If you are partial to SF movies, and have yourself been in stasis for the last four years, then you will probably quite like Oblivion. It looks impressive, the performances of the four leads (Morgan Freeman turns up to give proceedings some gravitas, but the nature of the plot precludes me from saying in what circumstances) are all at least solid, and for a while it seems to be riffing on ideas and images from SF movies of the early 70s with skill and insight.

That said, it's not nearly as subtle or clever as it needs to be – a clodhopping early reference to Cruise having had his memory wiped signposts very early on that the audience is being set up for a major plot twist, and so it proves. The twist in question is effective enough, and, to be fair, it's followed by a few more which are also decent. Oblivion is not short on cleverness – the problem is that it does have a serious shortfall of new ideas, genuine thrills, and soul, and some of the plot does strain credibility just a bit (the conclusion in particular is spectacularly brazen attempt at having one's cake and eating it).

I actually feel a bit guilty about not liking Oblivion more than I do, because despite all of this there are some genuinely great things about this film – the production design is great, the soundtrack is interesting, and Andrea Riseborough blasts everyone else off the screen, as usual. The problem is that I liked this film even more the first time I saw it, when it starred Sam Rockwell and was called Moon.

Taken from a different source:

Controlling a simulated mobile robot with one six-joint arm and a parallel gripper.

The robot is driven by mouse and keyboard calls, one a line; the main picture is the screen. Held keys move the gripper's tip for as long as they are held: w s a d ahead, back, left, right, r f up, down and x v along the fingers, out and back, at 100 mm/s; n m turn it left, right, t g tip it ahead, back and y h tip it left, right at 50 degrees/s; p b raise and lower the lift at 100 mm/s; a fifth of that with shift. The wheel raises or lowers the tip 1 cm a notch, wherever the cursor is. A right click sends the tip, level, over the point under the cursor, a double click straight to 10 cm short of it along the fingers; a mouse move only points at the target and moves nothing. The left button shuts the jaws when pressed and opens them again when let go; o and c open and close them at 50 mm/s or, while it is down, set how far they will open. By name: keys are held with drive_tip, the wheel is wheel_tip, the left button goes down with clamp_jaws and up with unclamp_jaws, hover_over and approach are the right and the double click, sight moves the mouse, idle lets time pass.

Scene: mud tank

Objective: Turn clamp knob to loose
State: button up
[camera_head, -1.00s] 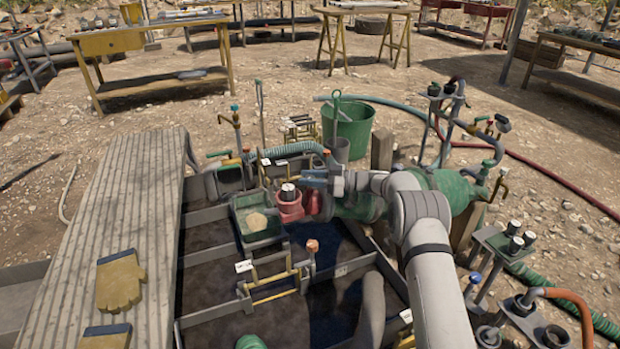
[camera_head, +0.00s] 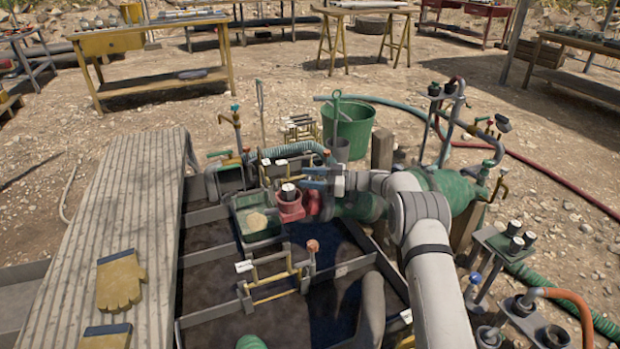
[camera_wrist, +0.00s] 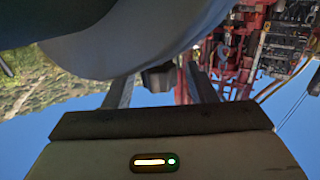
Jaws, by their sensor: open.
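I cannot tell for sure which part is the clamp knob. In the head view a red fitting (camera_head: 290,208) carries a small dark-and-white cap (camera_head: 288,191) and stands at the end of the green pipe body (camera_head: 362,206). An orange-topped knob (camera_head: 312,246) stands lower, beside a yellow-barred frame. My gripper (camera_head: 313,180) is just right of the red fitting, partly hidden by my arm. In the wrist view my gripper (camera_wrist: 162,90) has its fingers spread apart. A dark blocky part (camera_wrist: 158,77) shows between them; whether they touch it is unclear. A large pale rounded shape fills the top.
A green tray (camera_head: 245,234) lies left of the red fitting. A grey plank walkway (camera_head: 105,235) with yellow gloves (camera_head: 121,280) runs along the left. A green bucket (camera_head: 350,125) stands behind. A capped post stand (camera_head: 505,245) and hoses crowd the right.

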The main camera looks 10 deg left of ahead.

I don't think I'm overstating things if I describe Oblivion as a gargantuanly-budgeted remake of Moon which has had various action sequences, an alien invasion, and a love story grafted onto it without a great deal of elegance. The premise, atmosphere, and even a couple of specific scenes all seem uncannily familiar. If you haven't seen Moon, then this probably doesn't illuminate you much – but at least I haven't spoiled Duncan Jones' exceedingly fine film for you. If you have, then you now have a very good idea of the direction in which Oblivion ends up going (sorry).

For me the similarities were so numerous and so glaring that they really got in the way of my enjoyment of Kosinski's film (which, for the record, purports to be an adaptation of an unpublished graphic novel – hmmm). Others may well have a different experience, which is fair enough – there are good things going on here. But I still think that if you don't like SF, you're not going to warm to Oblivion simply due to the film's premise, and if you do, its derivativeness and arguable lack of real substance isn't going to endear it to you, either. Judging it on its own terms, this is quite possibly a better film than I'm giving it credit for – but to do so seems to me to require willfully ignoring just what a blatant knock-off it is.